• _EXERCISE TASK_
Return the line containing "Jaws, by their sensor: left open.", the line containing "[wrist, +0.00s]", and every line between them, exactly as they stand. Output nothing else.
======== RECORDS SUPPLIED ========
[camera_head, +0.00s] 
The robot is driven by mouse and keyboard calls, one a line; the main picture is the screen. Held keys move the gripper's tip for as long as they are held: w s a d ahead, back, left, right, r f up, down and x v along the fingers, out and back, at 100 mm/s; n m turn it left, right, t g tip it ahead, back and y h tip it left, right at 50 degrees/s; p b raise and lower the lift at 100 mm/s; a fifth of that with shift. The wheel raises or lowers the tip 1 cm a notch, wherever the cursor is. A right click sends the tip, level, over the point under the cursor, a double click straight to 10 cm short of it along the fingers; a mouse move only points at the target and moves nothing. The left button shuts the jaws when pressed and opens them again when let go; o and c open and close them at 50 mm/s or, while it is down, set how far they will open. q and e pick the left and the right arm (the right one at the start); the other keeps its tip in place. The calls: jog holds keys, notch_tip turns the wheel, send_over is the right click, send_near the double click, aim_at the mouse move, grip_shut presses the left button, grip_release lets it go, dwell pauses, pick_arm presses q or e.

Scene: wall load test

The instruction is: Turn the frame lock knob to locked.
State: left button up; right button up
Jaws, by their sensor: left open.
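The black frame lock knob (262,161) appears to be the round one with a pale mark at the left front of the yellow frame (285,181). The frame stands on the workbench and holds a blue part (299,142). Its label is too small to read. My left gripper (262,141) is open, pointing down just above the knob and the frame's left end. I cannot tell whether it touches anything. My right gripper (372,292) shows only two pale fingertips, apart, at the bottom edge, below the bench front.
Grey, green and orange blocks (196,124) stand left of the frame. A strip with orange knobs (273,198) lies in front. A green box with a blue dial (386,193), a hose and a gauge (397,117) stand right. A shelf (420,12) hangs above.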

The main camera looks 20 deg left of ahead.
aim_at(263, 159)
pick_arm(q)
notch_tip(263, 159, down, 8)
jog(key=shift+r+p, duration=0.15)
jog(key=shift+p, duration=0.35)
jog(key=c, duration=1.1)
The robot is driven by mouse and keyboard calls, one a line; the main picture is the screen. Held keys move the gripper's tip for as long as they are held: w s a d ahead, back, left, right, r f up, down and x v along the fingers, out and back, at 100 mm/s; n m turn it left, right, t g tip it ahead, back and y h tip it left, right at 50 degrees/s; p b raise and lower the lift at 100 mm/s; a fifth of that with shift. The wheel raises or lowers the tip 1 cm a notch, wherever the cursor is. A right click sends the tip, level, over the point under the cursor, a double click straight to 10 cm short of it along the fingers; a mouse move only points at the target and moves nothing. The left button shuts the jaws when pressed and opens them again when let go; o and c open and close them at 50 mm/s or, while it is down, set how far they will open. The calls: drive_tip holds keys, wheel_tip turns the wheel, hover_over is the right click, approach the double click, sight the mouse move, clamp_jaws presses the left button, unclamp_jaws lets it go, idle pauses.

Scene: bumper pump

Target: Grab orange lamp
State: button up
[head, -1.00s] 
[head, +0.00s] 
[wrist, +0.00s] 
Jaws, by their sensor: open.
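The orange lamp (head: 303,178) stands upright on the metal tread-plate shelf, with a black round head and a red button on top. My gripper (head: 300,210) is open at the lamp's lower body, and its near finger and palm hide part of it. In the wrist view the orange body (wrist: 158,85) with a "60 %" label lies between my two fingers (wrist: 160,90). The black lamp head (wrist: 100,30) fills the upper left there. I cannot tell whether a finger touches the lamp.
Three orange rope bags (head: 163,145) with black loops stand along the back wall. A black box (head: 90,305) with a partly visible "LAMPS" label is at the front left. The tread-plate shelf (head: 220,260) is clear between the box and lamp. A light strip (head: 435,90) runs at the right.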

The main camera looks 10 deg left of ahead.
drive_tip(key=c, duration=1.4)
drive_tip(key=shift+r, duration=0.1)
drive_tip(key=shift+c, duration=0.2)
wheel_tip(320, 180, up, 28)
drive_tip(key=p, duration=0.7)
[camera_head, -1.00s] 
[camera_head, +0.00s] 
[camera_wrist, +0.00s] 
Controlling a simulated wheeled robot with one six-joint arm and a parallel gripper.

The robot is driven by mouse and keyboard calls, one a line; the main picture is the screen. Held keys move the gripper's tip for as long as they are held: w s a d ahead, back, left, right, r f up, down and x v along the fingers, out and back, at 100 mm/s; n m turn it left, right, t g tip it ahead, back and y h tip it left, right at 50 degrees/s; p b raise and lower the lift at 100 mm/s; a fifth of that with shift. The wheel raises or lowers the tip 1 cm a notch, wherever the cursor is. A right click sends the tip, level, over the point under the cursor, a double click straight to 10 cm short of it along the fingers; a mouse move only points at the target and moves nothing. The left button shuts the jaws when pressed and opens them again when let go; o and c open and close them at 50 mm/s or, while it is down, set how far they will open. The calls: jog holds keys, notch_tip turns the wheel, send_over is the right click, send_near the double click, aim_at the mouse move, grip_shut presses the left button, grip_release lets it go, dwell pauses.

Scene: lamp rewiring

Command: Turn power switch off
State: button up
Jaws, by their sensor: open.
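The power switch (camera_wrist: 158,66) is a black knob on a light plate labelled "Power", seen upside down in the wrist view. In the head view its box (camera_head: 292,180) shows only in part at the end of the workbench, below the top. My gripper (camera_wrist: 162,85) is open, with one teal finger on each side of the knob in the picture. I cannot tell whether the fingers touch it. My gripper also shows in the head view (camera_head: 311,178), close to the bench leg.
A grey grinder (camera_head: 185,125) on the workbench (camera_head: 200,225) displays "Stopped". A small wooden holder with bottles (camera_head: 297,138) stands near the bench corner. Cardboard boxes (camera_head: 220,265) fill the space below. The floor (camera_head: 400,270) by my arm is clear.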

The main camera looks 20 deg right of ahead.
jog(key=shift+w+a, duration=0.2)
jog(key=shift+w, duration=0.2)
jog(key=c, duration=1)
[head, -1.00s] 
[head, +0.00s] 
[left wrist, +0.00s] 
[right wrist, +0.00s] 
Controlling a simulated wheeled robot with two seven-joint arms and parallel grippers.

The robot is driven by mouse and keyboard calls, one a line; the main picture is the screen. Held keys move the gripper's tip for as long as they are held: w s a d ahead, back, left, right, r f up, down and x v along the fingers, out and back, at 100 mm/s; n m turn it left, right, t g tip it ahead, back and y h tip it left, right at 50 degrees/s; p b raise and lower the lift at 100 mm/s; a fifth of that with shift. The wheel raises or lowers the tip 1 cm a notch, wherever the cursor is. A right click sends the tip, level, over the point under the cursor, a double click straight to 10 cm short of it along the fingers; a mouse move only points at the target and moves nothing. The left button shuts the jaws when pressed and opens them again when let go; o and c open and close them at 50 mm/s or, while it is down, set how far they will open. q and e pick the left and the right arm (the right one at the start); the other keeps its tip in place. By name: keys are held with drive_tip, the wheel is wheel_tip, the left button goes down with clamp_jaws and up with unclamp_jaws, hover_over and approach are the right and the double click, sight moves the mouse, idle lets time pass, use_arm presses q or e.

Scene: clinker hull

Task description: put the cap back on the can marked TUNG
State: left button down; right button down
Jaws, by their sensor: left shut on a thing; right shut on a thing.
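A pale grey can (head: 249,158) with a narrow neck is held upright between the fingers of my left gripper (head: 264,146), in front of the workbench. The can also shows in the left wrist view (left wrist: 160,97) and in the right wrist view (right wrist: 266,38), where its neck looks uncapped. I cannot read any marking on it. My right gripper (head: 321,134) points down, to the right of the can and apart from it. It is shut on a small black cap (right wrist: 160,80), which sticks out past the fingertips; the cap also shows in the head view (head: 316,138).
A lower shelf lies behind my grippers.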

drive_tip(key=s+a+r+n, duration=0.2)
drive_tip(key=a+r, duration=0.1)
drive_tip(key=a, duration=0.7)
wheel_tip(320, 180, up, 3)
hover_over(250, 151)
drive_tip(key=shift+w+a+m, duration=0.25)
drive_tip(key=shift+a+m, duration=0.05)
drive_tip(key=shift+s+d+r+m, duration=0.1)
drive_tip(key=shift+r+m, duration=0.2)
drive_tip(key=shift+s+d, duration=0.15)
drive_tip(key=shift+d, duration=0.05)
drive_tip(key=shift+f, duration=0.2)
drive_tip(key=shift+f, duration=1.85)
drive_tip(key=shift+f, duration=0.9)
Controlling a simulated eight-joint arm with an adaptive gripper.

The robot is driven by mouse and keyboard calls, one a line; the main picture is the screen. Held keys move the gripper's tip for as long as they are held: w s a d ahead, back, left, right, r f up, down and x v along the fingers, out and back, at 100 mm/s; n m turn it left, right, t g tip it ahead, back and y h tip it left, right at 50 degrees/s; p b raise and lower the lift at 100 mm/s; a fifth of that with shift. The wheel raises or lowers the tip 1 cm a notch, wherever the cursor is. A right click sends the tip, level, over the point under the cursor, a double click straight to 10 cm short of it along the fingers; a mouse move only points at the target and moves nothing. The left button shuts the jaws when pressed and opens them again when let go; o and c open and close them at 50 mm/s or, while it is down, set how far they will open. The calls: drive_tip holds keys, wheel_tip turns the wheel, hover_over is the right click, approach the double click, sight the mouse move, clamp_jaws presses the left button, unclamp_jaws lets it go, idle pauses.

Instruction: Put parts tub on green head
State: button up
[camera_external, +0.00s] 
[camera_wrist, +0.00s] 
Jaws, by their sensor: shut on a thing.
========
• _SOLUTION TO THIS TASK_
Jaws, by their sensor: left open.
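The black frame lock knob (262,161) appears to be the round one with a pale mark at the left front of the yellow frame (285,181). The frame stands on the workbench and holds a blue part (299,142). Its label is too small to read. My left gripper (262,141) is open, pointing down just above the knob and the frame's left end. I cannot tell whether it touches anything. My right gripper (372,292) shows only two pale fingertips, apart, at the bottom edge, below the bench front.
Grey, green and orange blocks (196,124) stand left of the frame. A strip with orange knobs (273,198) lies in front. A green box with a blue dial (386,193), a hose and a gauge (397,117) stand right. A shelf (420,12) hangs above.

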The main camera looks 20 deg left of ahead.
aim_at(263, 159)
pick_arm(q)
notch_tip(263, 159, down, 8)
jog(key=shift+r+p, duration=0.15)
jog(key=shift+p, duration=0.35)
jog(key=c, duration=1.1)
The robot is driven by mouse and keyboard calls, one a line; the main picture is the screen. Held keys move the gripper's tip for as long as they are held: w s a d ahead, back, left, right, r f up, down and x v along the fingers, out and back, at 100 mm/s; n m turn it left, right, t g tip it ahead, back and y h tip it left, right at 50 degrees/s; p b raise and lower the lift at 100 mm/s; a fifth of that with shift. The wheel raises or lowers the tip 1 cm a notch, wherever the cursor is. A right click sends the tip, level, over the point under the cursor, a double click straight to 10 cm short of it along the fingers; a mouse move only points at the target and moves nothing. The left button shuts the jaws when pressed and opens them again when let go; o and c open and close them at 50 mm/s or, while it is down, set how far they will open. The calls: drive_tip holds keys, wheel_tip turns the wheel, hover_over is the right click, approach the double click, sight the mouse move, clamp_jaws presses the left button, unclamp_jaws lets it go, idle pauses.

Scene: bumper pump

Target: Grab orange lamp
State: button up
[head, -1.00s] 
[head, +0.00s] 
[wrist, +0.00s] 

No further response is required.